The title of this perfume references the song “Miracles” by the Pet Shop Boys, whose lyrics celebrate the redolence and light a lover suddenly brings to the sky, whenever you’re around.

Reading this, you might think that Bluer Skies (Whenever You’re Around) is a feel-good bit of fluff — sweet and trite and quixotic. But you’d be mistaken.

Happily for us water signs, and similar folks with a melancholic temperament, this is no YA Fantasy Romance. Look deeper, and Bluer Skies (Whenever You’re Around) necessarily means that sometimes you’re NOT around, and everything reverts back to its usual state of dullness, gloom, and dissatisfaction.

Things fall apart (when you’re not around).

Knowing this leads to apprehension — grasping, clinging, longing. Even when the skies are blue, it’s not going to last. When someone has the power to take the blue from the skies, how long before playful trysts give way to conditioning and manipulation?

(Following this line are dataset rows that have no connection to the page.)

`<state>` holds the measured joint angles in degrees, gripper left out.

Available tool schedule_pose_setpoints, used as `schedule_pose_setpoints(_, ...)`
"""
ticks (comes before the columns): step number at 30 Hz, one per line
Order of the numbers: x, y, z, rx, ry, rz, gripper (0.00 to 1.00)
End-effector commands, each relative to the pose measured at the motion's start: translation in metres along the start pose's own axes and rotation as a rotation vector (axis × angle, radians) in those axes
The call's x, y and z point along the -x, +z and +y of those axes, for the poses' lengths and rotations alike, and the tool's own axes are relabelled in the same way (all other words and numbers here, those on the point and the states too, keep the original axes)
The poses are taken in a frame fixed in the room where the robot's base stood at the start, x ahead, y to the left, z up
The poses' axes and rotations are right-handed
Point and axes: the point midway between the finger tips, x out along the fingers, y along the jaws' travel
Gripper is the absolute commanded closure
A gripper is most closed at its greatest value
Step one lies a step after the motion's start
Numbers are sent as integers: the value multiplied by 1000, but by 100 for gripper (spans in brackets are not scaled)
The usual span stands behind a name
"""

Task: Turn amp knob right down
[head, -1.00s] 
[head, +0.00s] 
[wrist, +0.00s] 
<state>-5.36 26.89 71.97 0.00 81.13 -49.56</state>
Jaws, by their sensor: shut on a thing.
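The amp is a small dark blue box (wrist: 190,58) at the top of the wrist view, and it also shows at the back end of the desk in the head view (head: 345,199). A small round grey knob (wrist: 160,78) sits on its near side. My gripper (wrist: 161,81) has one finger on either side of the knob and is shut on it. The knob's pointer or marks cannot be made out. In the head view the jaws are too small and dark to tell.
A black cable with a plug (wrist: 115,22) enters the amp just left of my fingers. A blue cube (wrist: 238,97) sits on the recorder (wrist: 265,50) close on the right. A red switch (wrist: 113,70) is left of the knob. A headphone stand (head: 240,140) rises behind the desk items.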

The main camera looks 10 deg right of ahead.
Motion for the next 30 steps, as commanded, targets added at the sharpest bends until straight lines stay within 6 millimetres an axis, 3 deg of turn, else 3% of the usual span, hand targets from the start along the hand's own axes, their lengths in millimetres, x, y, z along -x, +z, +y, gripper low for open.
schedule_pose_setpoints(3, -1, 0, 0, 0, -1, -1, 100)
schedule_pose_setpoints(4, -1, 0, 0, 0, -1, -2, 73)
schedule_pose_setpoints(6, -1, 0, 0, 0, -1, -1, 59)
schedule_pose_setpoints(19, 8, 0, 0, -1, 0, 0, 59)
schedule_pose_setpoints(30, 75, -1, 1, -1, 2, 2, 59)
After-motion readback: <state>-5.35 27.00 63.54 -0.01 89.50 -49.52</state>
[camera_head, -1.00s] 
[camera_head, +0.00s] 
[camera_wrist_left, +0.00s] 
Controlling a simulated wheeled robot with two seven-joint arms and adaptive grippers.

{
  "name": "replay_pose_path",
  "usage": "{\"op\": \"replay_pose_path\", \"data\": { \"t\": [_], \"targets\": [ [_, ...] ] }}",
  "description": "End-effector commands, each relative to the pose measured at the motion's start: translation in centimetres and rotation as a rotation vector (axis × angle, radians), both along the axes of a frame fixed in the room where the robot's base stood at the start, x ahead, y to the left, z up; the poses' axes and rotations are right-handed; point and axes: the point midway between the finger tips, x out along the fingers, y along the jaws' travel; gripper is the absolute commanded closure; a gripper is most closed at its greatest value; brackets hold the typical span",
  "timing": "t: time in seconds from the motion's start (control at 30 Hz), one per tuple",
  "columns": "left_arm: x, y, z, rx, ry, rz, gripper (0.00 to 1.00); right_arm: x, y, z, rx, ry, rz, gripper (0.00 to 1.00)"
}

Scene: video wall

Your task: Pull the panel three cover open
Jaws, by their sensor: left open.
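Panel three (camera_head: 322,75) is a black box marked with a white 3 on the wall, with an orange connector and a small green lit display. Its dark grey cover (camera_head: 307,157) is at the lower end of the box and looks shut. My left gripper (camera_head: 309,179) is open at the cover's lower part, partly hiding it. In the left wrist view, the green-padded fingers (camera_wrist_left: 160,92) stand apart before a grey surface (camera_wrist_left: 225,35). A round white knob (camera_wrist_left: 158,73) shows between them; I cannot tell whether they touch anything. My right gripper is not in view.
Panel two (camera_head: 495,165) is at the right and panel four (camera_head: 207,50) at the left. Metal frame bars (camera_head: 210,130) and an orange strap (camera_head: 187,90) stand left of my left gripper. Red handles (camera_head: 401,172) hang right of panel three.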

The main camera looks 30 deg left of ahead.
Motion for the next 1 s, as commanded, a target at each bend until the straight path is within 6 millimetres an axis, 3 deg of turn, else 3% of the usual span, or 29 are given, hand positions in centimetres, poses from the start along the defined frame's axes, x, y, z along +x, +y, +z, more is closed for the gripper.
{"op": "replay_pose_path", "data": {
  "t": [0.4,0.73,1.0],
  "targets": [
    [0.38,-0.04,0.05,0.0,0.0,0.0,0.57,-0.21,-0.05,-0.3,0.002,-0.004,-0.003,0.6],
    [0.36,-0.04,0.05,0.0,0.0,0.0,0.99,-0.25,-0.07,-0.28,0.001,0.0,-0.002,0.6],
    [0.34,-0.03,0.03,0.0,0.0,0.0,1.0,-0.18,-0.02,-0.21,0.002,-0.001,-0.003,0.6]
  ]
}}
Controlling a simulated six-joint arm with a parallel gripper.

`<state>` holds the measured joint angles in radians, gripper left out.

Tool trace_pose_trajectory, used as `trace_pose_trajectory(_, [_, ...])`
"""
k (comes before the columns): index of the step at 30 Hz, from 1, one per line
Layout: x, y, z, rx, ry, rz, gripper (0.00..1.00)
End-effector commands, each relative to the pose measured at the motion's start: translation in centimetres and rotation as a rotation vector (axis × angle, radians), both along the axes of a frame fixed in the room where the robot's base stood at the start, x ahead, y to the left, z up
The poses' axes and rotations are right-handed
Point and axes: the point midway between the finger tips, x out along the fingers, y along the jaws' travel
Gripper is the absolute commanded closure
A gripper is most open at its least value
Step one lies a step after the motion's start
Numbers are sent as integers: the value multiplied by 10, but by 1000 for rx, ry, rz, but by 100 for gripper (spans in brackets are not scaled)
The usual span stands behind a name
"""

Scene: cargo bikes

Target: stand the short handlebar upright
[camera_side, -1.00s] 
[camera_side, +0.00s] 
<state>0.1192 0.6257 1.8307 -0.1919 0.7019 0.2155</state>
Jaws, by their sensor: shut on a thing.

In this way, the name still makes sense to me, even though Bluer Skies (Whenever You’re Around) is anything but a simple love song of a scent. In my olfactory interpretation, it is a story of tension.

I’ve had such trouble speaking or writing about this perfume. I find it utterly fascinating, but also so contrary to this simple story of love and light. Maybe I’m an outlier, but to me Bluer Skies is one of the most BDSM scents I’ve ever encountered.

BLUER SKIES (WHENEVER YOU’RE AROUND) FRAGRANCE REVIEW

Bluer Skies starts off as ozone and aldehydes. The first sniff is like purple clouds at sunset, but they quickly part into a gray-green haze, obscuring everything else. It reminds me of wet clay. Not so much the kind you’d find in pottery studio, but the strata of dense clay I encounter within the ground, when I’m digging around in my Ohio garden. It’s pleasant and natural, although a little bit odd. I’ve never smelled anything quite like this in a perfume before. If you like things like ozone and petrichor in your perfume, consider this a “deep cut” that you will probably enjoy.

Processing Soil Into Clay (photo – Practical Self Reliance)

(This haziness is more prominent if you spray the fragrance over a wide area of skin, from a distance. This is the application method that I recommend. The first time I tried Bluer Skies, I plopped a fat puddle of liquid on my hand and ended up with a beak full of fatty-sour, “wet” sandalwood right from the start. Real sandalwood, like what you find in this fragrance, is worth waiting for. Dabbed on, I really didn’t like Bluer Skies much, but sprayed on it’s incredible).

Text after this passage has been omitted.